A Bachelor of Arts and Master of Music from Yale School of Music was followed by a doctorate at Juilliard where the studio is headed up by Nancy Allen, principal harp with the New York Philharmonic. Jackson’s innate curiosity, however, found her pondering a world outside the classical tradition. “Something I was always working to reconcile was the music I grew up listening to, which was not classical harp. It was gospel, it was jazz, it was pop music. So, I would look for ways in private to experiment,” she explains.
Forging a career as a professional harpist, under any circumstances, was never going to be easy. “Believe it or not, there’s no roadmap,” she says. “I worked full time and stayed in New York to see what would happen. I played all kinds of gigs: contemporary music, Broadway a little bit, orchestra of course. But what I told myself was that every season I would have something that was mine—usually it was self-funded—a concert I’d curated or an essay I wrote.”

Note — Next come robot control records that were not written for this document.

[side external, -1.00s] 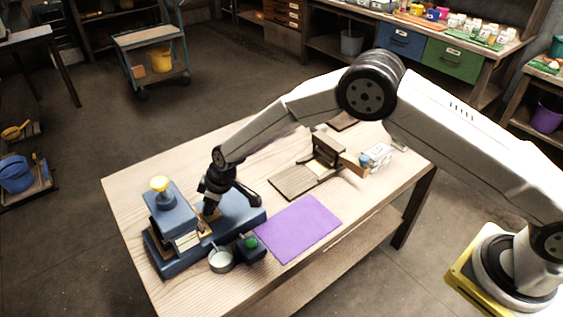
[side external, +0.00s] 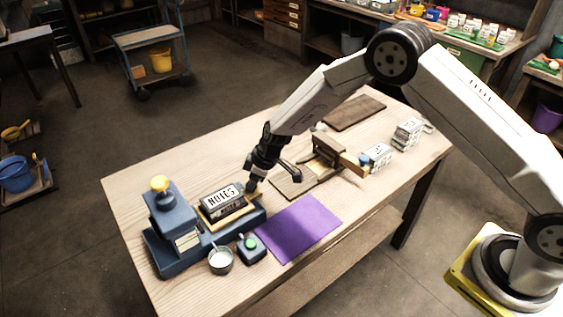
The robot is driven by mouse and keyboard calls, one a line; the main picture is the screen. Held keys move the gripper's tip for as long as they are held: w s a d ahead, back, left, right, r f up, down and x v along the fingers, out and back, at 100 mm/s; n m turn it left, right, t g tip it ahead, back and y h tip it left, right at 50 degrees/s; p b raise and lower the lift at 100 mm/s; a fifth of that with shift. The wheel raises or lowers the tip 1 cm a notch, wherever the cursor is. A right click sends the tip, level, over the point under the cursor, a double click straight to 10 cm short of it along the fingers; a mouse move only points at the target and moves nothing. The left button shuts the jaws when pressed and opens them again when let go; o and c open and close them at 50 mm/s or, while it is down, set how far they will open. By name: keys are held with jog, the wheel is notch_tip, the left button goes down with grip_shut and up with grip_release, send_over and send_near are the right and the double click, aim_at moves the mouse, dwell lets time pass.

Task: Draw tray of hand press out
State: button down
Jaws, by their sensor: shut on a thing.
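The hand press (side external: 172,218) is a blue block with a yellow knob on top, at the left end of the table. Its tray (side external: 237,212) is light wood and lies out to the right of the press head, on the blue base. A dark block with a white plate lettered NOTES (side external: 222,199) sits on the tray. My gripper (side external: 252,187) is shut at the tray's right end. The exact grip point is small and partly hidden by the fingers.
A metal cup (side external: 221,260) and a dark pot with a green top (side external: 251,247) stand in front of the base. A purple mat (side external: 298,230) lies to the right. A wooden stand (side external: 327,150) and white boxes (side external: 407,133) are further right.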

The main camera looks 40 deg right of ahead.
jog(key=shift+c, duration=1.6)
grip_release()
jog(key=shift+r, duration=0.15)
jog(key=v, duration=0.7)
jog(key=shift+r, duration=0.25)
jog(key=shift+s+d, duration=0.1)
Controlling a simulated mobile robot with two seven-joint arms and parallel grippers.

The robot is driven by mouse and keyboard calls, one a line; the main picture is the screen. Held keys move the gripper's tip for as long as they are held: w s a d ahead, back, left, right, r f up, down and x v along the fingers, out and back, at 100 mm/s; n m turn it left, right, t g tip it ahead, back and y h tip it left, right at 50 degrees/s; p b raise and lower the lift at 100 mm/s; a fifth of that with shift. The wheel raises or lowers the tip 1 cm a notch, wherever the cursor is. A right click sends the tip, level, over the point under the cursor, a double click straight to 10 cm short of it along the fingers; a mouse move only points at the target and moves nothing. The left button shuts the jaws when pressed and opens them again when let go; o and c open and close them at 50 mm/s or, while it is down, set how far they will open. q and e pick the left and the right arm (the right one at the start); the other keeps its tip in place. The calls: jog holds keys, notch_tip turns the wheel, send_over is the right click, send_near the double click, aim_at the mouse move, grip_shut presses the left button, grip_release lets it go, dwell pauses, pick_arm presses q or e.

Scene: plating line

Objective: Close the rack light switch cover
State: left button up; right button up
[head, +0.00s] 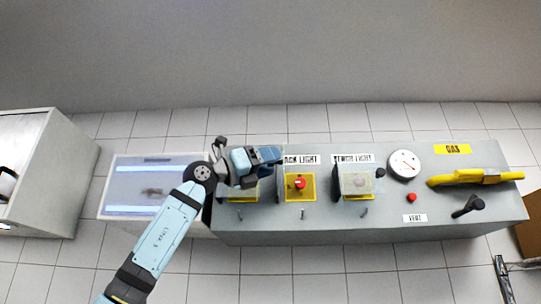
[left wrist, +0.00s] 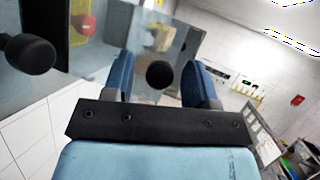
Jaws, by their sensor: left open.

An ongoing enthusiasm was the subject of her doctoral research, the 20th-century Black composer Margaret Bonds. “I could see little parts of myself in her,” she says. “She liked to have a good time, from what I could tell, and her relationship with Langston Hughes was fascinating. Now, as a mother myself, I can really resonate with her struggles to balance that with her calling as a composer.”
Her research into Bonds led to her first recording project, a collaboration with baritone, conductor, and friend Malcolm J. Merriweather. The Ballad of the Brown King for Avie Records featured Jackson alongside the Dessoff Choirs and Orchestra.
Her first solo album came about when she started probing the roots of the music she had grown up with. “The summer before, I was reading a lot about African American spirituals and slave narratives and thinking about Black spirituality,” she shares.
Ennanga earned Jackson praise all round and it wasn’t long before Decca came knocking. “There were a couple of pieces that didn’t make it onto Ennanga, like Deep River,” she explains. “I love water and I’d been reading about how water is worshipped and celebrated in different cultures, so, I pitched the idea.”
The result, Take Me to the Water, is an advance on Ennanga in terms of Jackson’s own arrangements. “There is a lot more collage work, taking ideas from improvisations and superimposing them on preexisting melodies,” she explains. “The Samuel Coleridge-Taylor spirituals were originally for piano, and I pretty much stayed faithful to all the notes and registers, but the Alice Coltrane is her arrangement, not mine.”
A novel use for socks
Her most eyebrow-raising innovation comes on the track Troubled Water for which she wove socks through the strings to affect the harp’s lower notes. “It’s a bombastic, romantic style piece for regular piano, so I had to do a lot more work to make it suitable for the harp,” she smiles. “The opening needs to be clear, but because the harp is so resonant, the lower you go the muddier it gets. Suddenly, it popped into my head how at Juilliard that Nancy had mentioned that some harpists will thread a scarf to dampen the sound so you can hear all the notes. I had a pair of socks in my bag and oddly, that’s how it happened.”
Surveying the landscape of the last eight years, Jackson welcomes the increase in opportunities for artists of color, both past and present. Whether that will last, however, is another question. “You know, fads, they come and go,” she says. “I don't know whether this sense of optimism will continue, I hope it does, but I am concerned for the sense of tension these past few months.”
“I’m not recontextualizing the album ahead of the release, I'm just thinking about how it might land, how it might hit people in a different way because of what's going on,” she concludes. “If anything, I hope that it provides comfort.”